After all, certain rules are all I’ve ever known, and there was some trepidation as I considered a world without them. Or at least one in which they were barely recognisable.

But the stench of my own hypocrisy soon melted all that away. After all, having had it in for these two golfing bodies and their dinosaur-like approach to damn-near everything within their over-hyped remit for the last couple of decades, the time to eat humble pie and tip the cap to these guys was now.

Don’t get me wrong, not all these changes are winners. The prospect of a professional using a rangefinder just doesn’t sit well with me.

Also, I can’t really imagine a circumstance where a two-stroke penalty is preferable to playing a bunker shot. But this new-found vim and vigour from the custodians of golf towards speeding up play, and simplifying the rules across the board, should be profoundly lauded.

And the fact that the absurd rule preventing players from tapping down a spike mark looks set to fall on its sword is, in itself, worth breaking out the bubbly for.

But I hope this isn’t the end of the road either. There is more reform that is needed, even if it hasn’t made it onto the ballot paper for this particular consultation.

Here are five other rules I’d change to make our sport even greater.

1. The out of bounds rule

The late Simon Hobday was one of the many advocates for reducing the penalty of hitting a ball out of bounds. The double blow of having to replay a shot from the origin, whilst still adding an extra stroke to your score, has always seemed an injustice for such a commonly-committed crime.

The fix? Drop point of entry, and with just the solitary penalty stroke. It will have the added perk of speeding up play, not to mention simplifying things too.

2. Marking cards with a pencil

“What a stupid I am!” remarked the unfortunate Roberto De Vicenzo after being denied a playoff spot in the 1968 Masters courtesy of an error from playing partner and scribe Tommy Aaron at the 71st hole (the latter marked a 4 on the former’s scorecard instead of a 3, which the Argentinian failed to check).

True, De Vicenzo showed galling negligence. But in the digital age, it seems nothing short of bizarre that professionals should have to scribble onto a piece of card with a pencil when there is official scoring everywhere you look.

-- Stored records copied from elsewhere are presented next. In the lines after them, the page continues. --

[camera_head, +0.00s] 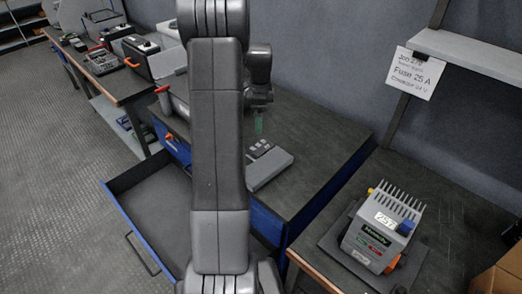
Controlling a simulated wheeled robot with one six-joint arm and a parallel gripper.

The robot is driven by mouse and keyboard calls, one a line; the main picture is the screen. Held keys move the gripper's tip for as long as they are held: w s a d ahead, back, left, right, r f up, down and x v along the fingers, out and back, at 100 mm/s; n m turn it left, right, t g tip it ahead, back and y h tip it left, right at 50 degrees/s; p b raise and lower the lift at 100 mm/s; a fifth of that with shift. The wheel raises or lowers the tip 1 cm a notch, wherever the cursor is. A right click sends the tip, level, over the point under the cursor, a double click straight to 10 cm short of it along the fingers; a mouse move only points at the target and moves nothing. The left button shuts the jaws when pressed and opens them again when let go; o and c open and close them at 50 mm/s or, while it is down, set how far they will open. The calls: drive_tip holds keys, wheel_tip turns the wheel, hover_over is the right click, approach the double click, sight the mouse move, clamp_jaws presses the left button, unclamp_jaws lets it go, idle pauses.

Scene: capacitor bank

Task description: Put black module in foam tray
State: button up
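My arm rises through the middle of the view and hides much of the bench behind it. My gripper (258,124) points down over the middle bench, with something greenish at its tip; I cannot tell whether this is its fingers or a held thing, nor whether it is open or shut. Below it lies a grey flat tray (270,170), perhaps the foam tray, partly hidden by my arm. Small dark blocks (259,149) sit on its far end; I cannot tell whether one is the black module. The gripper tip appears apart from the tray.
A blue-sided drawer (147,184) stands pulled out, its floor bare where visible. A grey finned device (383,229) sits on a dark mat on the right bench. A paper sign (414,73) hangs above. A left bench holds a multimeter (101,62) and cases. The middle bench's right side is clear.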

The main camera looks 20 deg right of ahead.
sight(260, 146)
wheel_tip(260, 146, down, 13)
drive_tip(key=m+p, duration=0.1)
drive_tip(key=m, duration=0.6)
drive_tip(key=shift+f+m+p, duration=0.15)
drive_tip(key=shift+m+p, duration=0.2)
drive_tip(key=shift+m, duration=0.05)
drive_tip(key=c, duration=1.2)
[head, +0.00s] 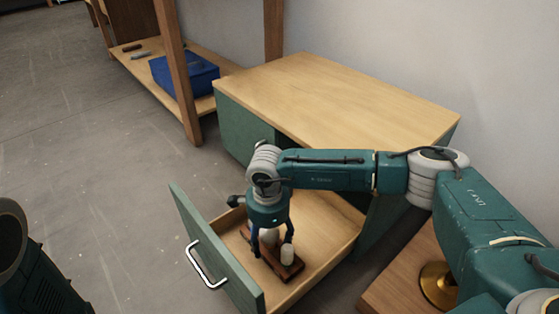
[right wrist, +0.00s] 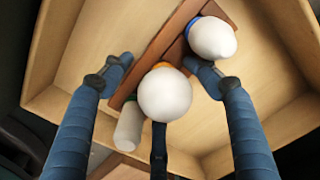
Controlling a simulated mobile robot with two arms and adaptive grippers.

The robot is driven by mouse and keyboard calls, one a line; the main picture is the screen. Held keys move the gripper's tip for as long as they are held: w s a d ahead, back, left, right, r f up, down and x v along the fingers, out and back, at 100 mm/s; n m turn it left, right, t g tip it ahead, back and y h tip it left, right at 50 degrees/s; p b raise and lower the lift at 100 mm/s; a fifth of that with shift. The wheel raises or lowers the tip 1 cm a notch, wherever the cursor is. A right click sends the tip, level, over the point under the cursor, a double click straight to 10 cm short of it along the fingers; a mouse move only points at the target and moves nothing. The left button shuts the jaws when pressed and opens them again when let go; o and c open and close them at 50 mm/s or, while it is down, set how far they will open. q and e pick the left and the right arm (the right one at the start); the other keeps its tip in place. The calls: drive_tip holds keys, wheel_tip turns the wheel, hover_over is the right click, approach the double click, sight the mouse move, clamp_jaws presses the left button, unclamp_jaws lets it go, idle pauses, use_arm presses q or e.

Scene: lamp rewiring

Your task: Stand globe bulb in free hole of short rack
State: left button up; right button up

Maybe not often, but scorecard-related penalties do happen. Do away with such nonsense, and let them play the game!

3. Red and yellow stakes

I vaguely accept the reasoning behind yellow and red stakes, and that the surrounding terrain dictates the merits for each. But, for all the confusion they cause, is it really worth it?

Surely the variety of options after plunging your ball into red-staked hazards should be sufficient? Put the yellow paint away – yellow stakes are about as useful as wisdom teeth or male nipples.

4. Fairway divots

I’ve always been of the opinion that if you hit a poor shot that finds the rough, you have no right to complain if you draw a terrible lie, or are stuck behind a tree. That’s because if you hit it straight, such worries cease entirely. Or do they?

I don’t believe in luck, but I do believe that it’s grossly unfair that, after finding the short stuff off the tee (a black swan event for the likes of myself), you should be punished by ending up in a divot.

After all, your only crime is to have hit the ball into the same spot as someone else before you.

Fairways should be a safe haven, and a simple free drop from a fairway divot or embedded ball would make all such injustices drift away.

5. Two-stroke troubles

Asking a fellow competitor what club they hit? Striking another player’s ball when putting on the green? Failing to remark your ball correctly after moving it either side upon an opponent’s request? Playing the wrong ball? Playing from the incorrect tees?

Do you know what all of these have in common? They each incur a TWO-stroke penalty. Two!

All of the above are either accidental, incidental, or do nothing to establish an advantage, and yet the punishment is horrendously severe.

A rethink is needed. Two-shot penalties, or loss of hole in matchplay, should be reserved only for the most heinous of offences.

These infringements, quite simply, could not be described as such.